Muchos países europeos no industrializados hasta ese momento comenzaron a adoptar patrones tecnológicos de los países pioneros en la industria y en muchos casos transitaron un camino sostenido de industrialización. Otras regiones, en cambio, se integraron a la economía internacionalizada por su características subsidiarias respecto de las necesidades de las naciones industriales. América Latina y Canadá, Nueva Zelanda, Australia, entre otros, se enmarcaron en ese tópico como productores de materias primas en un mundo donde la especialización productiva fue la variable más predominante. Mayores exportaciones y libertad de empresa fueron la fórmula de la consolidación del orden capitalista. 

La propiedad de las industrias generalmente coincidió con las familias que le habían dado origen, como los Dollfus, los Koechlin, los Krupp, los Rothschild, los Forsty, considerados como ejemplos a emular en un mundo abierto al talento. Y es que eran las habilidades para hacer negocios las que abrían las puertas al éxito. El capital inicial podía dar un mejor handicap a la hora de iniciar la empresa pero no constituía un elemento excluyente. Aun así la procedencia social de estos hombres emprendedores era la clase media.

Estos individuos se creían a sí mismos dotados de dones especiales para la vida empresarial y consideraban justificadas sus ganancias en razón de sus propios méritos. Lejos estaba de sus conciencias considerar que existiera explotación alguna hacia los obreros de sus talleres o industrias y menos aún que el estado hubiera generado condición alguna para la acumulación del capital. 

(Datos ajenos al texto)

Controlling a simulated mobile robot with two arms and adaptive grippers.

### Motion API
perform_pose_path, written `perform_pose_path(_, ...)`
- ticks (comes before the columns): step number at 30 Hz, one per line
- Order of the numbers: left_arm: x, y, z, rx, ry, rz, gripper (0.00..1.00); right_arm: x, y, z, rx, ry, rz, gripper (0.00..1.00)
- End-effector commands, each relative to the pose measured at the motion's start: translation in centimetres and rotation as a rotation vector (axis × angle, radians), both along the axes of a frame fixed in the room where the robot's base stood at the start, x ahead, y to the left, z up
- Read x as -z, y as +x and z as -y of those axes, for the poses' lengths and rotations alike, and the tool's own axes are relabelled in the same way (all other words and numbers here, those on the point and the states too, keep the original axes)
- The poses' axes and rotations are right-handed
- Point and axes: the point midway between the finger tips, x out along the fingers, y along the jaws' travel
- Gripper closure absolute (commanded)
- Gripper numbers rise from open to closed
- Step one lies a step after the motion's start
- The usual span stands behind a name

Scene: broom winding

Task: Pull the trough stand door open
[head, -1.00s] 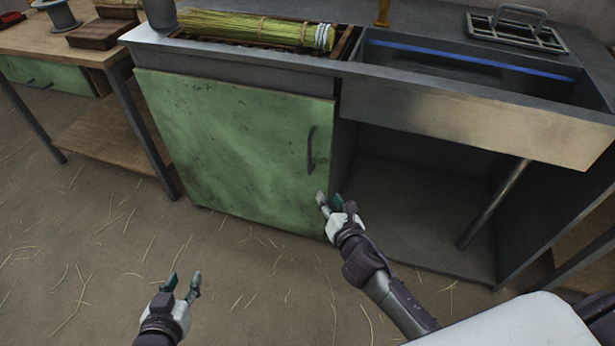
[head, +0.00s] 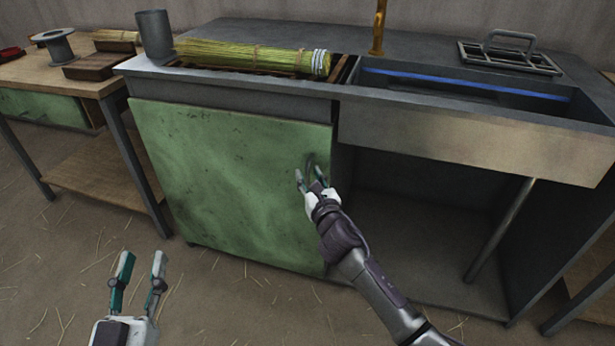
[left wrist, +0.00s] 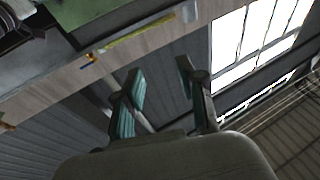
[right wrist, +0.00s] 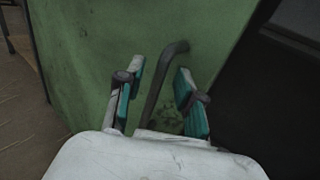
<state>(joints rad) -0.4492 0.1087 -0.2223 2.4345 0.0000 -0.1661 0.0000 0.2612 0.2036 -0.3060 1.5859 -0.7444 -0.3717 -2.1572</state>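The green trough stand door (head: 230,180) fills the left front of the stand in the head view and looks closed or nearly so. Its dark curved handle (head: 311,163) is near the door's right edge. My right gripper (head: 309,180) is open at the handle. In the right wrist view the bar of the handle (right wrist: 165,75) runs between the two open fingers (right wrist: 158,90), with gaps on both sides. My left gripper (head: 139,265) is open and empty, low in front of the door's left side. It also shows open in the left wrist view (left wrist: 160,85).
The trough (head: 480,135) has an open bay below it with a slanted pipe (head: 500,230). A straw broom bundle (head: 250,57) lies on top near a grey cup (head: 155,35). A wooden table (head: 75,85) stands at the left. Floor before the door is clear apart from straw.

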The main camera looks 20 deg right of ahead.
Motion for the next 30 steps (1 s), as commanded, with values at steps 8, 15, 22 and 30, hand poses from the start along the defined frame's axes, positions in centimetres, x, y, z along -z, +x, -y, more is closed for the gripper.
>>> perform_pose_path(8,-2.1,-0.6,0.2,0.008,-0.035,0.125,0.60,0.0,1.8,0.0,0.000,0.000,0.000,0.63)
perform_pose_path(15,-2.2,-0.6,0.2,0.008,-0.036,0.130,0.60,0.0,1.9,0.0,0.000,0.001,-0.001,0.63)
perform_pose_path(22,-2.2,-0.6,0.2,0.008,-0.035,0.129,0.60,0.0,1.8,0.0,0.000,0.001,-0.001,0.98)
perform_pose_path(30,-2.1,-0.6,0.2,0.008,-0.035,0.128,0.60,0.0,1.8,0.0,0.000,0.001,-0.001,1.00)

En el razonamiento burgués, los obreros se circunscribían a dos categorías: los buenos trabajadores que consustanciados con la esencia misma de la empresa la sentían como propia y no escatimaban esfuerzos para aumentar su productividad y eficiencia; y el resto –la mayoría– ociosos empedernidos que eran parias inútiles para la sociedad, y a los cuales sólo la inanición y la coerción los obligaba a desempeñar, de mala gana, su tarea. Por supuesto, que los primeros aglutinaban a los trabajadores calificados, con salarios diferenciales y cuyos saberes eran esenciales en el proceso de producción, mientras que los segundos eran un conjunto de trabajadores no calificados –peones, auxiliares, maestranzas, cargadores, jornaleros– con salarios muy reducidos, condiciones laborales insalubres y jornadas interminables.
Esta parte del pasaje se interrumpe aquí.